START

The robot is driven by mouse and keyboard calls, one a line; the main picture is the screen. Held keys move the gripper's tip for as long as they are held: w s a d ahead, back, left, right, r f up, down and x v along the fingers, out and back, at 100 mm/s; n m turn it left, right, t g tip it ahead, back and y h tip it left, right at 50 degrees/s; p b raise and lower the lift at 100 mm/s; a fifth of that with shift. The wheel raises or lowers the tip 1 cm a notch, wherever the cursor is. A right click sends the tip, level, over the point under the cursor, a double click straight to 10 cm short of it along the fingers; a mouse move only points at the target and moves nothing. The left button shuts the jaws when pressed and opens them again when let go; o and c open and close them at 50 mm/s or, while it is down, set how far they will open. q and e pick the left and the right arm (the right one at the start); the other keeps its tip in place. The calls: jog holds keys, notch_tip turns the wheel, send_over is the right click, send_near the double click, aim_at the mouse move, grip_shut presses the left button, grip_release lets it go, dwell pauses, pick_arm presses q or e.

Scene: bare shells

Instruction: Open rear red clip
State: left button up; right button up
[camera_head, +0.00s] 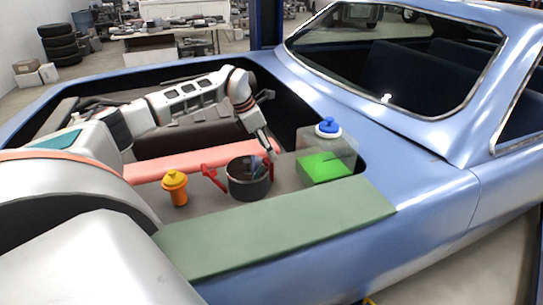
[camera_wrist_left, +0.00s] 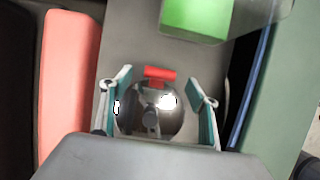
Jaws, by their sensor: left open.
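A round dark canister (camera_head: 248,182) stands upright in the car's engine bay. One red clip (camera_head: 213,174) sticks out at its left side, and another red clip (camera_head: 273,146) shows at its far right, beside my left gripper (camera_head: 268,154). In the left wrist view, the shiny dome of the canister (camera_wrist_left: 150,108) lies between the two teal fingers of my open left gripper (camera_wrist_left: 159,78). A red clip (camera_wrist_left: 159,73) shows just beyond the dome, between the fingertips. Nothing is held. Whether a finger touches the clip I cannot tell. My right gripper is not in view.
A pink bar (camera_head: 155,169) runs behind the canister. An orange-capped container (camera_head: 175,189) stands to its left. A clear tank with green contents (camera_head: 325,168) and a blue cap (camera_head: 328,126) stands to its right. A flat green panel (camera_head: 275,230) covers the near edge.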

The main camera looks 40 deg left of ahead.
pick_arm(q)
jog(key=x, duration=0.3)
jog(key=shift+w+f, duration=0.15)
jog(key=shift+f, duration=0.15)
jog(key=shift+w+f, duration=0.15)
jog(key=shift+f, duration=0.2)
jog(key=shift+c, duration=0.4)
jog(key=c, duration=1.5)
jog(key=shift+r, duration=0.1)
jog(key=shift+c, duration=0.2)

END
START

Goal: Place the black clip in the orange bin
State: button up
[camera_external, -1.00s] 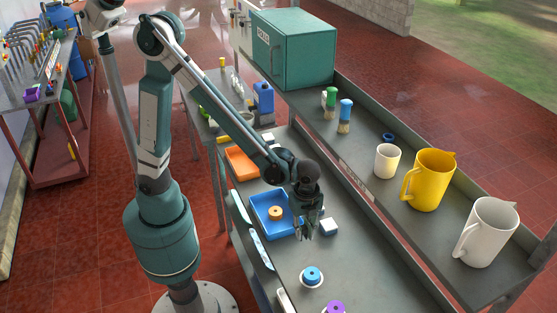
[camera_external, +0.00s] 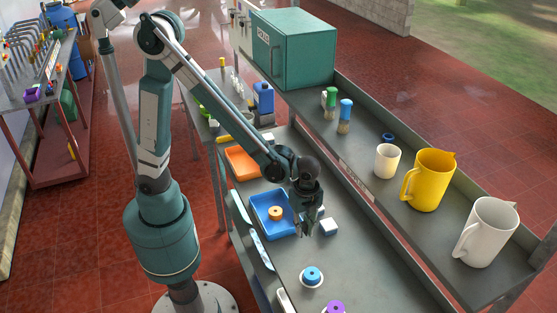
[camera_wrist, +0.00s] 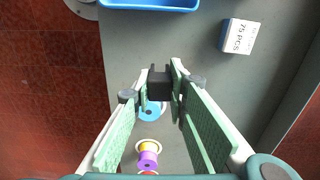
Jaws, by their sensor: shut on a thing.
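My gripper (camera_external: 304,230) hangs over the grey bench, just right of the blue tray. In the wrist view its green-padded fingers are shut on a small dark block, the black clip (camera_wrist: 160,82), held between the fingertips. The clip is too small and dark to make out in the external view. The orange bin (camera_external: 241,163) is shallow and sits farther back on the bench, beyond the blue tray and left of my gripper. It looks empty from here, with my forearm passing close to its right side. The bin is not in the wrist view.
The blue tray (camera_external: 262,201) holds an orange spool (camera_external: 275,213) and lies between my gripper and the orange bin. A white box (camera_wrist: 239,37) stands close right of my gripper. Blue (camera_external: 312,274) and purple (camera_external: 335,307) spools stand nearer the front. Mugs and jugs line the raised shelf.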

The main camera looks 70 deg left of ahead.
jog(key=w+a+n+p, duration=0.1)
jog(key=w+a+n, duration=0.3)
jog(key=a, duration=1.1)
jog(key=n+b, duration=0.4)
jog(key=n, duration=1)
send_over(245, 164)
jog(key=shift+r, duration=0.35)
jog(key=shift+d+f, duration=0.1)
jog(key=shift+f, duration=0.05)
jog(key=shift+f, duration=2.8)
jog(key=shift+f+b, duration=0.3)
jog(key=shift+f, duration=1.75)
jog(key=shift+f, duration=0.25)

END

## AIM OF THE EXERCISE
Across all the entries, count the lines that contain the word "State" and give the number by itself.

## RESULT BELOW
2